*TASK TO COMPLETE*:
Transcribe only part of the material below: the lines from the one containing "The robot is" through the one containing "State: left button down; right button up", inclusive, exactly as written.

[start of GIVEN INFORMATION]

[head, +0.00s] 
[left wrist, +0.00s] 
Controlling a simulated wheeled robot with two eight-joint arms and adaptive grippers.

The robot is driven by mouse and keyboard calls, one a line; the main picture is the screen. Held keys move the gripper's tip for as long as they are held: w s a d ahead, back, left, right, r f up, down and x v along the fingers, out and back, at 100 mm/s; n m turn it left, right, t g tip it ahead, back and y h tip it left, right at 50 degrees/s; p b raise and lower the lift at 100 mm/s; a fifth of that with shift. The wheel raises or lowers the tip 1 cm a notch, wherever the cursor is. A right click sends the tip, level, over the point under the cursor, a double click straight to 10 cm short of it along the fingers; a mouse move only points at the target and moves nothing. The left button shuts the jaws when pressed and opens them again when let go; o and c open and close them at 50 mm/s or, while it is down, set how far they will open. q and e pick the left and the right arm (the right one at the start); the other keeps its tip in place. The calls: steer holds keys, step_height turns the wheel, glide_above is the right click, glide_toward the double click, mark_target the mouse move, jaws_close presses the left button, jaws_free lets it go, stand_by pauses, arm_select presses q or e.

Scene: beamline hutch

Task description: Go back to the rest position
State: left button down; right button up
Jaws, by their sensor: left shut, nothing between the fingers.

[end of GIVEN INFORMATION]

*IN RESPONSE*:
The robot is driven by mouse and keyboard calls, one a line; the main picture is the screen. Held keys move the gripper's tip for as long as they are held: w s a d ahead, back, left, right, r f up, down and x v along the fingers, out and back, at 100 mm/s; n m turn it left, right, t g tip it ahead, back and y h tip it left, right at 50 degrees/s; p b raise and lower the lift at 100 mm/s; a fifth of that with shift. The wheel raises or lowers the tip 1 cm a notch, wherever the cursor is. A right click sends the tip, level, over the point under the cursor, a double click straight to 10 cm short of it along the fingers; a mouse move only points at the target and moves nothing. The left button shuts the jaws when pressed and opens them again when let go; o and c open and close them at 50 mm/s or, while it is down, set how far they will open. q and e pick the left and the right arm (the right one at the start); the other keeps its tip in place. The calls: steer holds keys, step_height turns the wheel, glide_above is the right click, glide_toward the double click, mark_target the mouse move, jaws_close presses the left button, jaws_free lets it go, stand_by pauses, arm_select presses q or e.

Scene: beamline hutch

Task description: Go back to the rest position
State: left button down; right button up

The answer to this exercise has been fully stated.